= AIM =
Keep only the lines of the data below that contain "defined", and copy them.

= RECORDS SHOWN =
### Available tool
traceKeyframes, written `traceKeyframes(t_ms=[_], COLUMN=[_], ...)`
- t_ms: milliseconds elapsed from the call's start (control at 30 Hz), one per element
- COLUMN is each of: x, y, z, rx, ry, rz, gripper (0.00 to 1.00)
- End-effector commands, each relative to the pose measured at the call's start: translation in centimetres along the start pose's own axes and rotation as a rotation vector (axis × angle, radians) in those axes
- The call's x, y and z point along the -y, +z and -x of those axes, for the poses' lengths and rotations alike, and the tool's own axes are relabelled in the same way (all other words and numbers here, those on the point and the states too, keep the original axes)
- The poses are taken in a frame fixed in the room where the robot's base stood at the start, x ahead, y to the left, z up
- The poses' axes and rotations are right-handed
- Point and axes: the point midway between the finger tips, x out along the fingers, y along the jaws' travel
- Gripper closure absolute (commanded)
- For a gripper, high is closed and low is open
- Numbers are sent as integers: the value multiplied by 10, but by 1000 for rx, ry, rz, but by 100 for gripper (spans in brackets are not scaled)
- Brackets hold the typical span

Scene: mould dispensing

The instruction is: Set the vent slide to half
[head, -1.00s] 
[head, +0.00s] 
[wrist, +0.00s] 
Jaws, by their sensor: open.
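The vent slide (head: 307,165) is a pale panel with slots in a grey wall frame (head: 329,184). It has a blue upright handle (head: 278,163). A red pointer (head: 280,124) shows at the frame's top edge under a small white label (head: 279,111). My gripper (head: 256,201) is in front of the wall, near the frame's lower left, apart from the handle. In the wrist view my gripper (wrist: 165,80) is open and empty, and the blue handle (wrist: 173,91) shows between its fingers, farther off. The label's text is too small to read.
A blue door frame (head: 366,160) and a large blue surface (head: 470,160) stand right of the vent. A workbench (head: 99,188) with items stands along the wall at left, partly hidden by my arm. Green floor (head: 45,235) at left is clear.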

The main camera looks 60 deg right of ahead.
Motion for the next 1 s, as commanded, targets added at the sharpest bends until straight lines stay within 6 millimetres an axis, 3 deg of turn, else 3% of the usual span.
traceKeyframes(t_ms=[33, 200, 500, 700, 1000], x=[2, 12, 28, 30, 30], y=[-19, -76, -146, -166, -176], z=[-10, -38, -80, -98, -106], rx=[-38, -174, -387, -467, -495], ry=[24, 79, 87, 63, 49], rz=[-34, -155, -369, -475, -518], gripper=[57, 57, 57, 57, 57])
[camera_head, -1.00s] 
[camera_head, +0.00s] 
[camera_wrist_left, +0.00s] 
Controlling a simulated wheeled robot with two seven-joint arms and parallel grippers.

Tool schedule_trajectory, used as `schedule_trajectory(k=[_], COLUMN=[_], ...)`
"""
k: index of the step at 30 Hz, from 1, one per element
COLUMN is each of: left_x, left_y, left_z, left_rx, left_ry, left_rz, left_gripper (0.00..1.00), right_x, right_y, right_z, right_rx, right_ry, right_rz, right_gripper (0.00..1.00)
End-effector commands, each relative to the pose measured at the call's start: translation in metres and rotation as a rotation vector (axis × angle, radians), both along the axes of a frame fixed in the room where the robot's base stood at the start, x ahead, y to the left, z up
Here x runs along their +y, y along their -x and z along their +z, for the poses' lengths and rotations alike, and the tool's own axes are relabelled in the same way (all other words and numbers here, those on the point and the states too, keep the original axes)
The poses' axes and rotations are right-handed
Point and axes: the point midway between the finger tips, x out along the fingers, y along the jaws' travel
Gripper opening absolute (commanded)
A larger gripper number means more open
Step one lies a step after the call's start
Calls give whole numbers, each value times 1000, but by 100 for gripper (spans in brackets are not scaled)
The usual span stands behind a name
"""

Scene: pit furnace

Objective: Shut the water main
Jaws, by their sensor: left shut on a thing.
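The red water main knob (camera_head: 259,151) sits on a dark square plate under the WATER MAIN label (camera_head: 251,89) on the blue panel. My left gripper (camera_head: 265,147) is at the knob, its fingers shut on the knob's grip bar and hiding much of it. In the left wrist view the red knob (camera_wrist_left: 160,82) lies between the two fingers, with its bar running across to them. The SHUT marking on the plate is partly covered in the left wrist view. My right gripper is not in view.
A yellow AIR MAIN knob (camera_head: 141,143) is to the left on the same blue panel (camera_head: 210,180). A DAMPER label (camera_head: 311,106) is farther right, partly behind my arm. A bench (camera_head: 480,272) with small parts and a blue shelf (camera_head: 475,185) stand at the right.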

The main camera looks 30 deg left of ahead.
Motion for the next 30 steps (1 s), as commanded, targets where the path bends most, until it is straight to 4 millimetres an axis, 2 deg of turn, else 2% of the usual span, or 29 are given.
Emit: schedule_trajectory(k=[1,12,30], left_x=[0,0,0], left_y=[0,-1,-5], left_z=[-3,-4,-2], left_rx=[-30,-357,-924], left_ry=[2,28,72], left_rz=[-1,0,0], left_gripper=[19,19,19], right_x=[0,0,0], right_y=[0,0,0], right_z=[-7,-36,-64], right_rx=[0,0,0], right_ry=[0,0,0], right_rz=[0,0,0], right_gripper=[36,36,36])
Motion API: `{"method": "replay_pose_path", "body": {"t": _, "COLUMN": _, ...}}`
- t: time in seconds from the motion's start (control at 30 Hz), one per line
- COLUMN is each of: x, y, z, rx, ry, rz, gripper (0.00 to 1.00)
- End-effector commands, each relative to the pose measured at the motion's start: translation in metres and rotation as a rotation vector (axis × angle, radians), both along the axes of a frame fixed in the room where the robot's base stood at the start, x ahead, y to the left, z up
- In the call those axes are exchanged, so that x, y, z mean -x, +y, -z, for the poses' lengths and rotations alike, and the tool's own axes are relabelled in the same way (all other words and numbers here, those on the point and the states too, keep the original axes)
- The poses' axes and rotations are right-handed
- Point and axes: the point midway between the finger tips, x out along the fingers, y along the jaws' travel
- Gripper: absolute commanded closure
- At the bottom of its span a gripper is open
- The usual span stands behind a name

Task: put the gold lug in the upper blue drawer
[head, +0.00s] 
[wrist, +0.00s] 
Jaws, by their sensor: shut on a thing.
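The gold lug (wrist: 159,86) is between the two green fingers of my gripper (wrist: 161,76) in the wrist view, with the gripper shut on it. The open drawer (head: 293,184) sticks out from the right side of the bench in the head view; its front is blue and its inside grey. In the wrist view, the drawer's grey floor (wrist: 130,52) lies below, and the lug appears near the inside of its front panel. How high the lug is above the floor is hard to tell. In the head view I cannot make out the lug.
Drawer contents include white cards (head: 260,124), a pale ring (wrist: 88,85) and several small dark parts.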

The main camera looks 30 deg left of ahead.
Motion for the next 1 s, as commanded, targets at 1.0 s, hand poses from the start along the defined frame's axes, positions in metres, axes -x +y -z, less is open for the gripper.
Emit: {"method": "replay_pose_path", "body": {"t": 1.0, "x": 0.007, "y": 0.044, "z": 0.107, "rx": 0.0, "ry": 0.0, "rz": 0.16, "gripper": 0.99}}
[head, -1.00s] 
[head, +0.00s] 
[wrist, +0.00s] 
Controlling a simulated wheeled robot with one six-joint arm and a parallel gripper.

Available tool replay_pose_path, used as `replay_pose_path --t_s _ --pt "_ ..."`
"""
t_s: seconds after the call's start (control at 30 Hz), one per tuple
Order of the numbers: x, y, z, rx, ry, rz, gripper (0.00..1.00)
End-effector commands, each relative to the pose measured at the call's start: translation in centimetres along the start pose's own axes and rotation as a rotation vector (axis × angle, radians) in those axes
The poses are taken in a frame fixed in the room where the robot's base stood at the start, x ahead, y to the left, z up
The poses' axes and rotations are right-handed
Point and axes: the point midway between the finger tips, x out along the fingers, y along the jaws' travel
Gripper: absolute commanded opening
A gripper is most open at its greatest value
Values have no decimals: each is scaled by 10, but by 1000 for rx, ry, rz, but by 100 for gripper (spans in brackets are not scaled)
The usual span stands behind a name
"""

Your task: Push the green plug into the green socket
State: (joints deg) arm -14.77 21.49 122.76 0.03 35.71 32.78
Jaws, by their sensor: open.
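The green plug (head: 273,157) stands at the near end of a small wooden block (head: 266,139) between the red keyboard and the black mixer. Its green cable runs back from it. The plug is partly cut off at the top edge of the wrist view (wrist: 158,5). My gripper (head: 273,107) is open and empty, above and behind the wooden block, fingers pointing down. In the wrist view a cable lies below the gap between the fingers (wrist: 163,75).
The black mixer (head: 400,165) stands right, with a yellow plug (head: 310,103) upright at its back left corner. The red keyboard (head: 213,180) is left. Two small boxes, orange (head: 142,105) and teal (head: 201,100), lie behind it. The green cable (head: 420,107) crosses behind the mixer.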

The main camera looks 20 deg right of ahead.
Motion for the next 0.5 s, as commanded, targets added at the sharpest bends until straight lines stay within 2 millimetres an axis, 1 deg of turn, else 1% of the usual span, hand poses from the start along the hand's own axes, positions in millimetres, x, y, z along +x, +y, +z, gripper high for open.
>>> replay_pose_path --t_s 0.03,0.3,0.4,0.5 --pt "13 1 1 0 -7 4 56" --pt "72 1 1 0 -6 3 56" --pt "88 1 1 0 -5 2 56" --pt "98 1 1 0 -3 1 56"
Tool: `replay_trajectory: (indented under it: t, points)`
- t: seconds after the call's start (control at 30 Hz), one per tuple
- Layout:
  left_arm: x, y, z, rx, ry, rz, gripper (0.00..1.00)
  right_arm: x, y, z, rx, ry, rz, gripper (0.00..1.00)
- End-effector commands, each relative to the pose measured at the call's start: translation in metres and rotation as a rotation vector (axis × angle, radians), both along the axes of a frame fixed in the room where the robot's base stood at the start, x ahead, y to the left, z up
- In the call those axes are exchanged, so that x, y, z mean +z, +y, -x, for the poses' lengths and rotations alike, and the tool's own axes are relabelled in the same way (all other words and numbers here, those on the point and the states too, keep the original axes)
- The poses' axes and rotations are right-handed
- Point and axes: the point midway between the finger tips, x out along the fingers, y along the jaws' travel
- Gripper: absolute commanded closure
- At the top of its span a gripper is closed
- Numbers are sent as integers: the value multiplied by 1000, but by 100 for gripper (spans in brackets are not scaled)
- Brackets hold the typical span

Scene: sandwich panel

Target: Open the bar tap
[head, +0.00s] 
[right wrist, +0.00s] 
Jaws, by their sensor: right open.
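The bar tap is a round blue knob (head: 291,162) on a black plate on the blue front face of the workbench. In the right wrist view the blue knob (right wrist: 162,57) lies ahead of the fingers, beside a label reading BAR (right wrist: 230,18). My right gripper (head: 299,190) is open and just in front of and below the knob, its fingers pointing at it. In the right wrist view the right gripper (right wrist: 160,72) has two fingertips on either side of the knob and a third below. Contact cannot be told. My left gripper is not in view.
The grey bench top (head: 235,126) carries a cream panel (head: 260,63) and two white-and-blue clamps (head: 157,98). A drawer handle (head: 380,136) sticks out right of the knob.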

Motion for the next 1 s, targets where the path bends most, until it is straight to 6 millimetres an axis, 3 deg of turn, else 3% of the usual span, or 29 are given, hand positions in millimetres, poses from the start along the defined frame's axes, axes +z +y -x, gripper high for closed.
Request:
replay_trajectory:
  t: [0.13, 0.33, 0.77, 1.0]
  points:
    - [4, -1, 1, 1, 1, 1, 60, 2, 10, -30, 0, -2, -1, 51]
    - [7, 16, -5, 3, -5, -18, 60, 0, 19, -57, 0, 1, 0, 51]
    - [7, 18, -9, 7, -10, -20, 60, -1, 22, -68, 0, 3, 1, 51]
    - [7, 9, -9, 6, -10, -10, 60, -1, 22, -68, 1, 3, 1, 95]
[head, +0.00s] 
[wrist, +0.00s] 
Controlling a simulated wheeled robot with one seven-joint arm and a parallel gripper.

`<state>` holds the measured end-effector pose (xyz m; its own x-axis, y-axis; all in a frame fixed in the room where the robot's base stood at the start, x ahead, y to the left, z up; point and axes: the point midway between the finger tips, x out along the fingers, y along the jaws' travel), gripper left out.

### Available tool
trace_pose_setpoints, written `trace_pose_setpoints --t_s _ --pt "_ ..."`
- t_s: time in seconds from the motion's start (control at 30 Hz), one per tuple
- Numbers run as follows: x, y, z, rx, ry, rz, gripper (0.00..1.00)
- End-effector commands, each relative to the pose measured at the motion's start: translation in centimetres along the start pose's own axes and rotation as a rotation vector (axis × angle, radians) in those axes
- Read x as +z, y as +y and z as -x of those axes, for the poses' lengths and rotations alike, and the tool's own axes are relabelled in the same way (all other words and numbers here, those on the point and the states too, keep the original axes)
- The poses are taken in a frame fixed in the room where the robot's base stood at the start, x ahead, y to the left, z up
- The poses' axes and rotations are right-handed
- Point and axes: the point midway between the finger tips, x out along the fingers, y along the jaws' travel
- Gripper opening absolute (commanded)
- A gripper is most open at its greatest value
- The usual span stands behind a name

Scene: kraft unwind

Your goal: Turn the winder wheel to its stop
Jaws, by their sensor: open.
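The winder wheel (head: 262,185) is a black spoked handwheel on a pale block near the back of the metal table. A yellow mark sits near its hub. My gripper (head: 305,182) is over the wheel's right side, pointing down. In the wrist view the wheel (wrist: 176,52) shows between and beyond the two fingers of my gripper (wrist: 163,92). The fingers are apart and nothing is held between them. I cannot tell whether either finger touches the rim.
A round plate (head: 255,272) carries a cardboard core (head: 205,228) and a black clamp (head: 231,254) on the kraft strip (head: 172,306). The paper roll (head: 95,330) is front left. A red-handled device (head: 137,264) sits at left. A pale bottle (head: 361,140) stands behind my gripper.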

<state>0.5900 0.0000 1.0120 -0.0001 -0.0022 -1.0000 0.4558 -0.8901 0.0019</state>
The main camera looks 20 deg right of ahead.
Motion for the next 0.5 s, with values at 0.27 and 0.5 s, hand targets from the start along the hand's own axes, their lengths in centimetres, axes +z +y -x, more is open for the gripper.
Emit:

= CORRECT ANSWER =
Motion for the next 1 s, as commanded, targets at 1.0 s, hand poses from the start along the defined frame's axes, positions in metres, axes -x +y -z, less is open for the gripper.
Motion for the next 1 s, targets where the path bends most, until it is straight to 6 millimetres an axis, 3 deg of turn, else 3% of the usual span, or 29 are given, hand positions in millimetres, poses from the start along the defined frame's axes, axes +z +y -x, gripper high for closed.

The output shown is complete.